バリ島クタビーチに面するマハラニホテルを出発する。市内観光に参加したのは、同じホテルに宿泊していた例の若い女性2人と俺との3人だけだった。
現地ガイドは、サイババを信仰する27歳の独身男性。一ヶ月の給料が15万ルピアというから、7000円弱である。物価の差とはいえ、円高放漫旅行の後ろめたさを感じてしまう。タクシーや屋台で少々ボラれようが、土産店からガイドへ紹介料がこそっと渡されていようが、エラそうに言いにくい経済の皮肉である。また彼は、ヴァイシャ階級だという。インドネシアはイスラム教の国だが、バリ島はヒンドゥー教の島。カースト制度はこうして生きている。
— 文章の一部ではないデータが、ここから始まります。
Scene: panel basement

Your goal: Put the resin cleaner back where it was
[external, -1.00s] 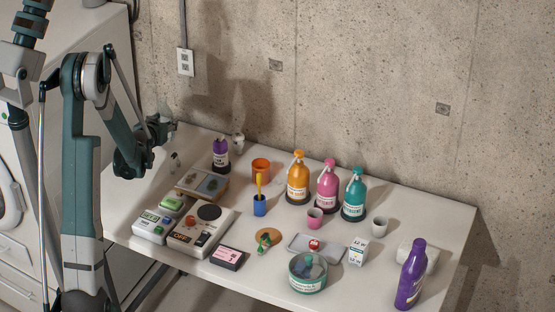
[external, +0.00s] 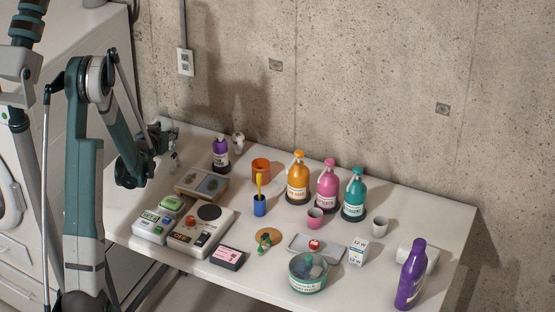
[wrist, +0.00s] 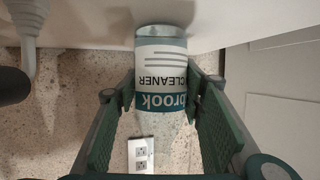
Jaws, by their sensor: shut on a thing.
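The resin cleaner (wrist: 163,68) is a clear, round container with a white and teal label reading "brook" and "CLEANER", upside down in the wrist view. My gripper (wrist: 162,82) has its green fingers on either side of it and is shut on it. In the external view my gripper (external: 166,134) is over the far left end of the table, by the wall. The container is small and hard to make out there. I cannot tell whether its base touches the table.
A purple bottle (external: 221,153) and a white item (external: 238,143) stand just right of my gripper. A framed tray (external: 201,184) lies in front. Orange (external: 298,182), pink (external: 327,187) and teal (external: 354,198) bottles stand farther right. A wall outlet (external: 185,62) is above.
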クタビーチには世界中から観光客やサーファーが集まるが、物売りの子ども達には辟易してしまう。しかし、ガイドさんによれば、失業率33%だということだった。観光ガイドブックには、クタの物売りは、日本人観光客が生み出している、とあった。どういうことか?彼らは元々は地元で平和に暮らす住民だった。しかし、リゾート開発がすすんで、悪どい商売人が侵入し、彼らから家も仕事も奪ってしまった。悪どい商売人を増長させているのは、誰か?それは、ドラッグと売春と法外な価格の商品にすぐ手を出す日本からの観光客だ、というのだ。
kurochanもクタで、「いい子いるよ!」「ドラッグ!」「夜ヤル?」などと声をかけられた。堅物の俺はそんなのキライだが、ひょいひょい手を出す日本人はままいるだろう。以前韓国の料理店内で、どうやってホステスをホテルへ連れ込むかを大声で喋っている日本人青年二人組を見かけて、頭に血が上ったことがあったが、バカな日本人の日本語会話を、現地の人々はちゃんと理解しているのだ。
さて、市内観光だが、バトゥムラン村でバロンダンスを見物。小泉文夫の集めた世界の民族音楽集で聞いて以来、ガムラン音楽が好きだったので、まさに本場のガムラン生演奏にkurochan感激! ガイドさんの言うままに芝居中にステージに上がり記念写真まで撮ってしまった。続いて、銀製装飾品の製造直売。来た来た、パターンだ。でも、ブローチなどを買ってしまう。残念ながら、母上へ。
次は、絵の店に連れて行かれる。高校時代にエゴン=シーレの絵を友達に教えてもらってから、絵をみるのは好きな俺だが、熱帯らしい濃い色彩の植物や動物の油絵をじっくり観察していたら、「買わないか」と言われ、「買わない」と言うとさっさと追い出された。「1000円、1000円」と叫ぶ物売りが多い。Tシャツ1枚で1000円というわけだが、7枚売ればガイドさんの月給に匹敵する。やはりボロ儲けだ。